(Task directions): Go through the listing and return every line with "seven" in it.

(Material shown):
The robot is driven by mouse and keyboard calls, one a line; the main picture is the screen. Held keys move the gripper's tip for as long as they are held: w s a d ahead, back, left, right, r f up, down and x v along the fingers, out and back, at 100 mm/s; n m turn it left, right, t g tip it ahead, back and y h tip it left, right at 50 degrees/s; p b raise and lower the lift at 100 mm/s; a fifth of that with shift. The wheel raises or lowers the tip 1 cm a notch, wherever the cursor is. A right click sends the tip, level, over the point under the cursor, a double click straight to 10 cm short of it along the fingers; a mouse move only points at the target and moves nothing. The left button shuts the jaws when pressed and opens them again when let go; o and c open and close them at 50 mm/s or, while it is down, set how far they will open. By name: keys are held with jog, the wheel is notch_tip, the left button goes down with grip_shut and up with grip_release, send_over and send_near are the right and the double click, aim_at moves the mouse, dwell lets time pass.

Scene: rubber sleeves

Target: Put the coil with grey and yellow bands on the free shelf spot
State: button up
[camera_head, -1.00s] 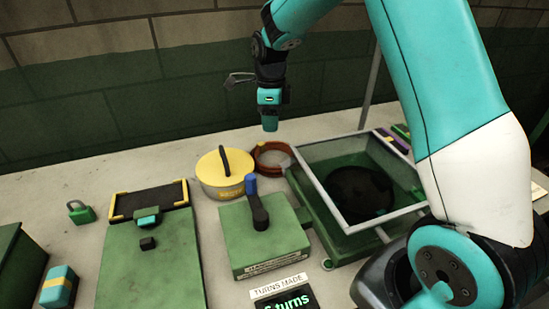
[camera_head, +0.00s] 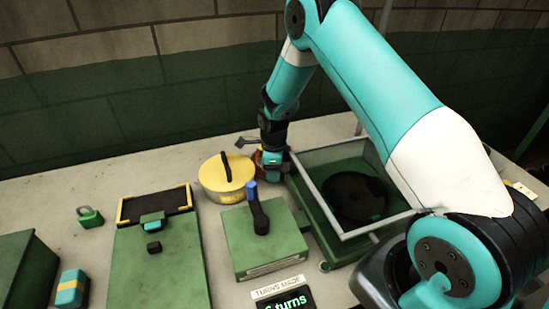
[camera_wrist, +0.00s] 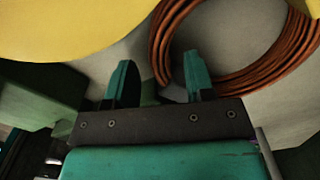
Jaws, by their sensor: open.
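A copper-brown wire coil (camera_wrist: 262,86) lies on the bench beside the yellow round tin; in the head view only a sliver of it (camera_head: 257,157) shows behind my gripper. No grey or yellow bands can be made out on its visible part. My gripper (camera_wrist: 160,72) is open and points down at the coil. In the wrist view, the coil's left side runs between the two fingers, with the right finger over the ring's inside. I cannot tell how far above the bench the fingertips are. In the head view my gripper (camera_head: 272,162) hides most of the coil. No shelf spot can be recognised.
The yellow tin (camera_head: 225,192) stands close left of my gripper. A green crank box (camera_head: 262,238) is in front, and a grey-framed green tray (camera_head: 345,226) is close on the right. A green padlock (camera_head: 90,217) lies far left. The wall is behind.

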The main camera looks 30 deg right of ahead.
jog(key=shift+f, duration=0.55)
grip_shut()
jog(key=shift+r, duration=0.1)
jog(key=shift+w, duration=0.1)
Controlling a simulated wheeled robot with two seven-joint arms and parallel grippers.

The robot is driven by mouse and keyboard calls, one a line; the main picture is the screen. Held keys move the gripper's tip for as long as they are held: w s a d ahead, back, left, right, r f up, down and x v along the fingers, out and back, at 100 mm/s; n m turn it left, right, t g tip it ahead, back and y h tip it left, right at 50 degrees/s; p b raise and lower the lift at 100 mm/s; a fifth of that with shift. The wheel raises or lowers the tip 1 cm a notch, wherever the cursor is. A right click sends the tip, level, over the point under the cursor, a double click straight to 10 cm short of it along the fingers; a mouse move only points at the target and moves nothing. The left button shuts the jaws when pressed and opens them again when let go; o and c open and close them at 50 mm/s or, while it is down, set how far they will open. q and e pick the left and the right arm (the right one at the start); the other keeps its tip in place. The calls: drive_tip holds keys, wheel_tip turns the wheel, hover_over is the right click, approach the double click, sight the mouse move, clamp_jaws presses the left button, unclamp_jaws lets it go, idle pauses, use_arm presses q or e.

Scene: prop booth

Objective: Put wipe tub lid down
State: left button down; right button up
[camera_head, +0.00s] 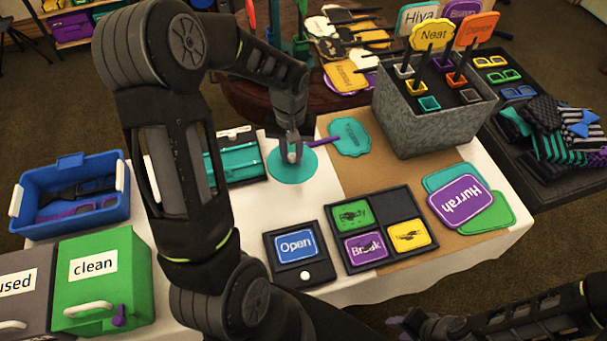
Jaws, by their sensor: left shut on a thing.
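The wipe tub lid appears as a round teal disc (279,173) with a small pale knob, near the middle of the white-covered table. My left gripper (291,152) reaches down from above and is shut on it at the knob. The fingers hide part of the disc's far side. I cannot tell whether the disc touches the table or hangs just above it. The tub is not clearly seen. My right gripper (402,326) is low at the bottom edge, dark and partly cut off; its finger gap cannot be made out.
A teal sign (349,136) with a purple handle lies right beside the disc. A teal tray (233,160) is to the left, partly behind my arm. A grey sign box (430,120) stands behind right. Dark panels (296,279) lie in front. A blue bin (75,222) is far left.

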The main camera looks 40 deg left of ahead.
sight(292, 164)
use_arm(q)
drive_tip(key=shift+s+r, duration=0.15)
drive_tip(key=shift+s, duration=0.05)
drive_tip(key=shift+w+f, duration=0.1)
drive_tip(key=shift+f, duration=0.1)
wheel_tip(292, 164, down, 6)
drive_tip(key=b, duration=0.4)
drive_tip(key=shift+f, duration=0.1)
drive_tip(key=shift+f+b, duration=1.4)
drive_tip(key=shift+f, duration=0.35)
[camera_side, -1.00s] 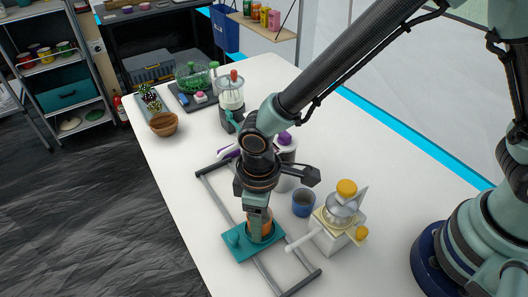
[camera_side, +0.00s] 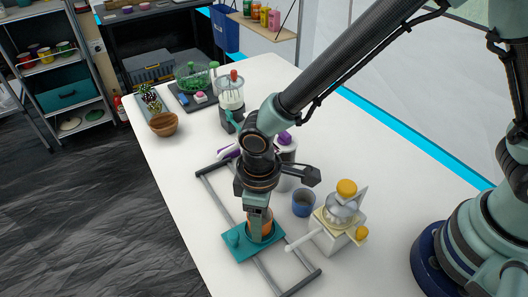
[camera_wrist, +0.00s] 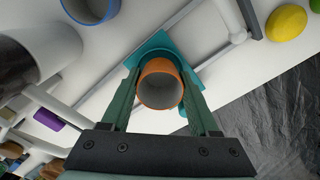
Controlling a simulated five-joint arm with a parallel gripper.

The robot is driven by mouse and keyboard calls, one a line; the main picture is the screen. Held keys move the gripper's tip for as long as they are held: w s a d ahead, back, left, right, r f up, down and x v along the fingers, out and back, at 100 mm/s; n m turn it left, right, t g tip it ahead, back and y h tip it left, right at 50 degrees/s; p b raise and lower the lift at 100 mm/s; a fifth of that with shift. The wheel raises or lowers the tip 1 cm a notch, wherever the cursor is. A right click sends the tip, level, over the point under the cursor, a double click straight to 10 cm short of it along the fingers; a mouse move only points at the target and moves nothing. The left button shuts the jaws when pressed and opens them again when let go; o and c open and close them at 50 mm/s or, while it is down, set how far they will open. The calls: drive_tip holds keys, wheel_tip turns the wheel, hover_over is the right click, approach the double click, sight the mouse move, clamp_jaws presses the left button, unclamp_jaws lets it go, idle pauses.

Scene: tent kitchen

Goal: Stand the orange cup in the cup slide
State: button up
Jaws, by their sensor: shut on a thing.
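The orange cup (camera_wrist: 160,84) is upright between the two fingers of my gripper (camera_wrist: 160,95) in the wrist view, its open mouth toward the camera. In the side view, the cup (camera_side: 267,226) is partly hidden by my gripper (camera_side: 257,212), which is shut on it. The cup slide is a teal carriage (camera_side: 240,252) on two grey rails (camera_side: 220,196). The cup is over the carriage; I cannot tell whether its base touches it. In the wrist view, teal carriage parts (camera_wrist: 157,43) show around the cup.
A blue cup (camera_side: 303,203) and a white-and-yellow machine with a long handle (camera_side: 342,215) stand just right of the slide. A blender (camera_side: 231,98), a wooden bowl (camera_side: 163,124) and a dark tray (camera_side: 196,98) are farther back. The table's left edge is near the rails.

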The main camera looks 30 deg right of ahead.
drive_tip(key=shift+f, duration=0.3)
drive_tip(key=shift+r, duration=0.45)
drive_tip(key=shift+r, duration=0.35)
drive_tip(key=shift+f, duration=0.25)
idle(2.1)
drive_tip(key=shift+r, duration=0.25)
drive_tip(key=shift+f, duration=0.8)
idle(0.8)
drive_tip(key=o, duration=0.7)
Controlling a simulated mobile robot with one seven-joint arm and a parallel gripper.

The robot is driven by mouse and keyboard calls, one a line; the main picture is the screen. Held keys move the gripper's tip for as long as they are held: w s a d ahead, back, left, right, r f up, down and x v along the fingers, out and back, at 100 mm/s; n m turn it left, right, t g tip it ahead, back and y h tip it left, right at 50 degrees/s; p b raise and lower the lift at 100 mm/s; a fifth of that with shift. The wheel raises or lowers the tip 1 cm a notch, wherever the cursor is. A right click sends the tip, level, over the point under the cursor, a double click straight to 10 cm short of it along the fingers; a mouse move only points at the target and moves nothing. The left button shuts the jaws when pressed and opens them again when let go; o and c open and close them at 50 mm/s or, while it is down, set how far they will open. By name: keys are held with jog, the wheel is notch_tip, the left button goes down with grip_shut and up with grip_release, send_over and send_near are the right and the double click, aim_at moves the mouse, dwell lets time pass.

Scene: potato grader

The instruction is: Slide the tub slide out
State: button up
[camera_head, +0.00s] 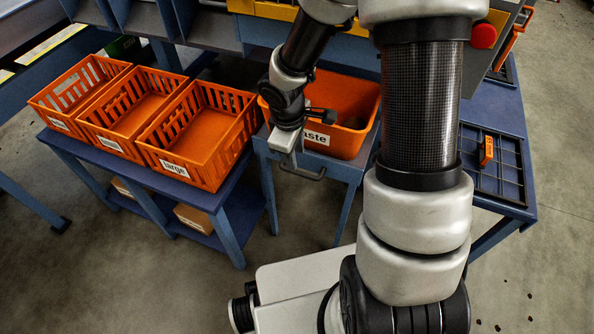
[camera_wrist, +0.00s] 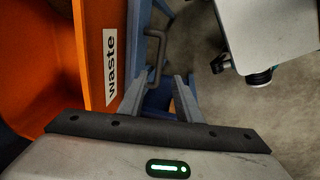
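The orange waste tub (camera_head: 352,98) sits on a blue stand, with my arm covering part of it. Its white label reads "waste" in the wrist view (camera_wrist: 110,58). A grey bar handle (camera_head: 303,172) sticks out from the front edge of the tub slide (camera_head: 335,165); the handle also shows in the wrist view (camera_wrist: 157,58). My gripper (camera_wrist: 160,84) is open, its two fingers apart and empty. The fingertips point towards the handle, close to it and apparently short of its bar. In the head view my gripper (camera_head: 285,142) hangs over the slide's front edge.
Several orange crates (camera_head: 200,135) stand on a blue bench left of the tub, one labelled "large". A blue table with a black grid (camera_head: 500,175) and an orange block (camera_head: 486,151) is at right. The floor before the slide is partly open; my base is near.

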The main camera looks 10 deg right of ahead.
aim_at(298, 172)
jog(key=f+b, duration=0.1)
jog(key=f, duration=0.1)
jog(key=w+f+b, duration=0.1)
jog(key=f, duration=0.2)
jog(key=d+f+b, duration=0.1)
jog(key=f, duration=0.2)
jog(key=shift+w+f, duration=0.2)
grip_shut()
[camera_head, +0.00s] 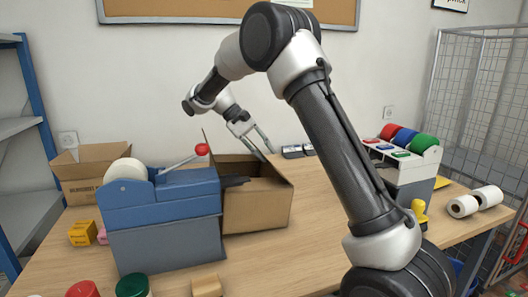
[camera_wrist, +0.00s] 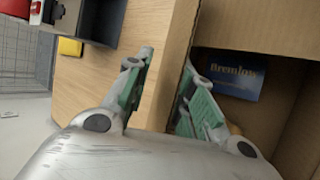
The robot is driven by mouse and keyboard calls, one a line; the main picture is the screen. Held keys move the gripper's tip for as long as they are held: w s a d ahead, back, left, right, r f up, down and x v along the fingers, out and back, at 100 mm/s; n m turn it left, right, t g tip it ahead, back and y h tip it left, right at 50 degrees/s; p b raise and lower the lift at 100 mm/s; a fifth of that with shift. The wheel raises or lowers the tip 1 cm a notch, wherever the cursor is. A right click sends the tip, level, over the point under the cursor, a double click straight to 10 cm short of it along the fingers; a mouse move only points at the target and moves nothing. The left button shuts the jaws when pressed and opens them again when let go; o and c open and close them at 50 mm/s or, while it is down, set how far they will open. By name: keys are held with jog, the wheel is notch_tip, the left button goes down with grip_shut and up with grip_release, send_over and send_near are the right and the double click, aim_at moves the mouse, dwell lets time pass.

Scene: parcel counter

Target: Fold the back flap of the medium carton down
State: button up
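The medium carton (camera_head: 257,208) stands open on the counter, partly hidden by a blue tape dispenser. My gripper (camera_head: 267,154) reaches down at its back side. In the wrist view my gripper (camera_wrist: 168,60) has its two green-padded fingers apart. A brown cardboard strip, seemingly a wall or flap of the carton (camera_wrist: 250,28), shows between and beyond the fingers. I cannot tell whether they touch it. A blue item with printed letters (camera_wrist: 226,80) lies inside the carton. The back flap is hard to make out in the head view.
The blue tape dispenser (camera_head: 165,225) with a red-knobbed lever stands close at the carton's left front. A smaller open carton (camera_head: 85,175) is at the back left. A rack with coloured rolls (camera_head: 405,160) and white rolls (camera_head: 475,202) are at the right.

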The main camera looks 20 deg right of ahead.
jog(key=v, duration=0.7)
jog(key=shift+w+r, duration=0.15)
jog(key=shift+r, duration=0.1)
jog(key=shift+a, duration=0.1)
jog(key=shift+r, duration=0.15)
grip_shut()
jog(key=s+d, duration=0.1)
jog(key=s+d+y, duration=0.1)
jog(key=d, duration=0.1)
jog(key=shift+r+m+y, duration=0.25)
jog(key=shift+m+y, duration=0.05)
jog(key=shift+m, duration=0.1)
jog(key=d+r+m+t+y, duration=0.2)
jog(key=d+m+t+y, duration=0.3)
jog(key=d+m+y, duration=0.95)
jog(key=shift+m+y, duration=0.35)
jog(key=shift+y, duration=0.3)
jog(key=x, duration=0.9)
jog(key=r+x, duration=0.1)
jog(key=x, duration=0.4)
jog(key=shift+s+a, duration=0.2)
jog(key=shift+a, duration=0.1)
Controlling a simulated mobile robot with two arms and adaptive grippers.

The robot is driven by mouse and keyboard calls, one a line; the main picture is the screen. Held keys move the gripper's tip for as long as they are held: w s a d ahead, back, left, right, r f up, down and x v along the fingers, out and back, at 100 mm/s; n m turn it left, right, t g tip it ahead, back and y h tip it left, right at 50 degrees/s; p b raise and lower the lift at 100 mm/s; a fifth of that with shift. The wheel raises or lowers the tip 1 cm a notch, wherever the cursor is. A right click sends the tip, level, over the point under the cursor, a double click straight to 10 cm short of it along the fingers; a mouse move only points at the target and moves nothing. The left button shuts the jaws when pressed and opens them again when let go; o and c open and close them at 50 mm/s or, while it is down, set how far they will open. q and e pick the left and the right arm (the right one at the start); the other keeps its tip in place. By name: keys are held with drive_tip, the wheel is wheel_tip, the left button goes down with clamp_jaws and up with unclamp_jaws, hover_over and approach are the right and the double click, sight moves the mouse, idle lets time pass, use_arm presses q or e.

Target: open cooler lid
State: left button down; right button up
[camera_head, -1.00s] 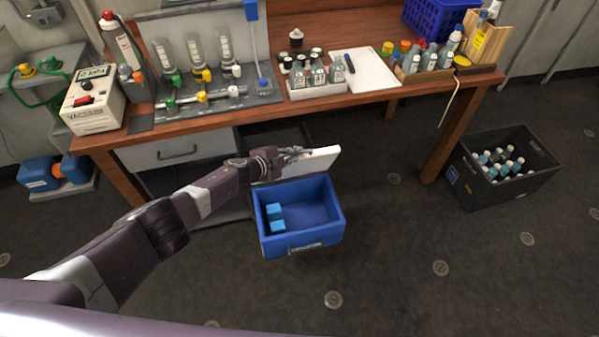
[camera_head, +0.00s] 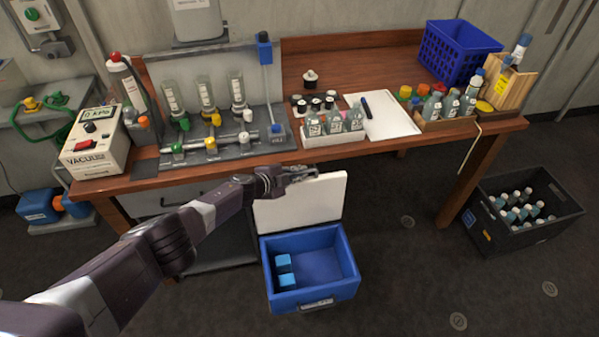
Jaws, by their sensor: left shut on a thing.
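The blue cooler (camera_head: 345,285) stands on the floor in front of the workbench. Its white lid (camera_head: 318,200) is raised at the back and stands steeply up, so the inside shows. Light blue blocks (camera_head: 284,271) lie at the left inside the cooler. My left gripper (camera_head: 303,174) is at the upper edge of the lid, toward its left side, and is shut on it. The fingertips are small here and partly merge with the lid. My right gripper is not in view.
The wooden workbench (camera_head: 365,144) is just behind and above the lid, with a manifold of glass cylinders (camera_head: 205,93), bottles and a white sheet on it. A black crate of bottles (camera_head: 535,232) stands on the floor at right. Floor between cooler and crate is clear.

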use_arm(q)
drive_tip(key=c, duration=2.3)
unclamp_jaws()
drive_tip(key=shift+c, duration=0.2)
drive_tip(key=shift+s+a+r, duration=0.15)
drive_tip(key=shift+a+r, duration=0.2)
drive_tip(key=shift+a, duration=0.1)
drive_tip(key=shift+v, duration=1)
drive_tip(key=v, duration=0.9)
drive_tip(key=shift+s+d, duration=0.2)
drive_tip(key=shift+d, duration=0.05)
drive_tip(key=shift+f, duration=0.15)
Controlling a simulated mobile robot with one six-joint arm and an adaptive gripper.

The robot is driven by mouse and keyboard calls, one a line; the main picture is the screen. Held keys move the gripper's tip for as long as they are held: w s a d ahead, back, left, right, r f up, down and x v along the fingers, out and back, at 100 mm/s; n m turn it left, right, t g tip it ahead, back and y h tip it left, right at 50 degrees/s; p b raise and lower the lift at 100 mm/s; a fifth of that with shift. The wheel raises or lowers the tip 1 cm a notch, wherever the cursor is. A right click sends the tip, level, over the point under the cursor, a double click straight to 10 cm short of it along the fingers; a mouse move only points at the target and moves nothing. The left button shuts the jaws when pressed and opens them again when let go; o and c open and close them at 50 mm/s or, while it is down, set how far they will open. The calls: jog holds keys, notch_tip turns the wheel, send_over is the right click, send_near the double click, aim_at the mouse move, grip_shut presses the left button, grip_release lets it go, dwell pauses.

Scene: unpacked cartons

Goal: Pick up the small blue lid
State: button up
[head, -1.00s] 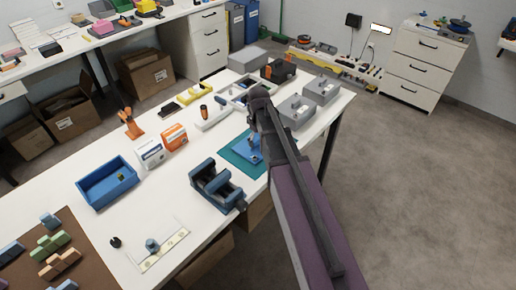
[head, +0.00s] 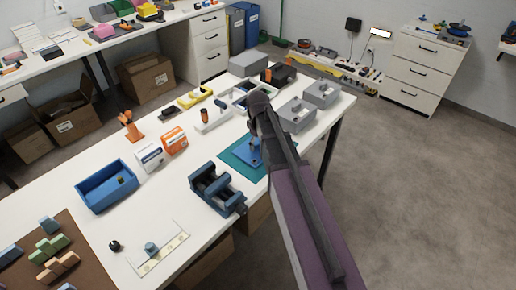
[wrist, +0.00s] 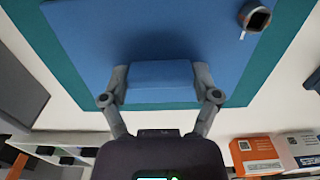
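In the wrist view a small blue block-like piece (wrist: 160,75), which I take for the small blue lid, sits between the two fingers of my gripper (wrist: 161,84). Both fingers appear to touch its sides. It is over the near edge of a larger blue plate (wrist: 90,35), on a teal mat (wrist: 60,82). I cannot tell whether the piece is clear of the plate. In the head view my arm hides most of the gripper and the piece; the blue plate (head: 243,153) and teal mat (head: 229,155) show beside it.
A dark hollow metal part (wrist: 255,17) stands on the plate. A dark blue vise (head: 215,190) is left of the mat. Grey boxes (head: 296,116) stand behind on the right. Orange and white cartons (head: 174,141) and a blue tray (head: 106,190) are further left.

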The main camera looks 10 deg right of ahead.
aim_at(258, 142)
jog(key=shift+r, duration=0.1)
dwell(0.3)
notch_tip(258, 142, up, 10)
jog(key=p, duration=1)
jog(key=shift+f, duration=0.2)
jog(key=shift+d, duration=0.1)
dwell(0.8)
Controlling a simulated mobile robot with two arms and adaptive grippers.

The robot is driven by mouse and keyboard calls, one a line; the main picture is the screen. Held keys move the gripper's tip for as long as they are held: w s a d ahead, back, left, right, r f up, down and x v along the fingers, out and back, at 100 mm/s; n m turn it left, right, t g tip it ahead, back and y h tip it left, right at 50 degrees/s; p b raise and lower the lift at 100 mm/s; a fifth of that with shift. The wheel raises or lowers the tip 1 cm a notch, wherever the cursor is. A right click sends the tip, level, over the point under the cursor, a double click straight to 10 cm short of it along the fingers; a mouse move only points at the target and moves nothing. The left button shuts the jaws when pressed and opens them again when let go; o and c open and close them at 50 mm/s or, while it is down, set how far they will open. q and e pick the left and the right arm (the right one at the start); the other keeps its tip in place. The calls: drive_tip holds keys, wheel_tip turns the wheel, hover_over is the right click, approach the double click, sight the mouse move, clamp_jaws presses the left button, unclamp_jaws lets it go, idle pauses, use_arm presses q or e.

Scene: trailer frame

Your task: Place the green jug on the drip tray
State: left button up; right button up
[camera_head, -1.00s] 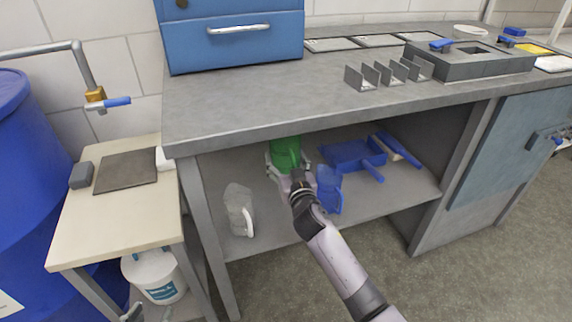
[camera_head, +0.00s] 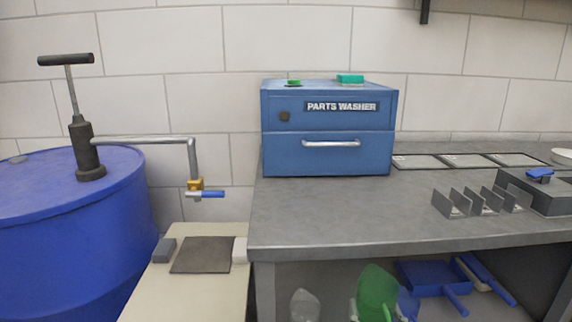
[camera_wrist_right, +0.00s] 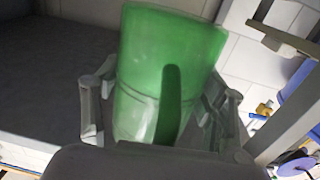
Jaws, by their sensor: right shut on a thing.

(Response to this exercise):
Controlling a simulated wheeled robot with two seven-joint arms and parallel grippers.
Controlling a simulated mobile robot with one seven-joint arm and a parallel gripper.

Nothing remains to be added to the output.